Search code examples
pythonnumpynumpy-memmap

Is it possible to close a memmap'd temporary file without flushing its contents?


Use Case: Enormous image processing. I employ mem-mapped temporary files when the intermeditate dataset exceeds physical memory. I have no need to store intermediate results to disk after I'm done with them. When I delete them, numpy seems to flush all their contents to disk first, then remove the file from the file system. The flushing is taxing the I/O resources and file system which, to my understanding, is logically unnecessary given the file is just deleted afterwards.
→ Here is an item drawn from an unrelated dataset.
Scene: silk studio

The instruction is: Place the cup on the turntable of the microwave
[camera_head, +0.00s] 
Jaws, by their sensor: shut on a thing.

Is it possible to close a memmap'd temporary file without flushing its contents?


Solution

  • You need to open your memory map as copy-on-write, with the c mode. From the numpy.memmap documentation:

    mode : {'r+', 'r', 'w+', 'c'}, optional
    

    The file is opened in this mode:

    'r'     Open existing file for reading only.
    'r+'    Open existing file for reading and writing.
    'w+'    Create or overwrite existing file for reading and writing.
    'c'     Copy-on-write: assignments affect data in memory, but changes 
            are not saved to disk. The file on disk is read-only.
    

    Default is 'r+'.

    So the default is to allow for reading and writing, but altering a memory-mapped file in this manner will indeed cause all changes to written back. Flushing the changes can happen at any time, but a flush certainly will take place when you close it.

    When you use c as the mode, changes will cause the changed page to be copied (transparently), and pages thus affected are discarded again when you close the file.

    Note that when you write to enough pages, the OS will have to swap memory pages to disk. This is no different from any other process using more memory than is available. When you close the mmapped file, any such copied pages (swapped to disk or still in memory) are discarded again.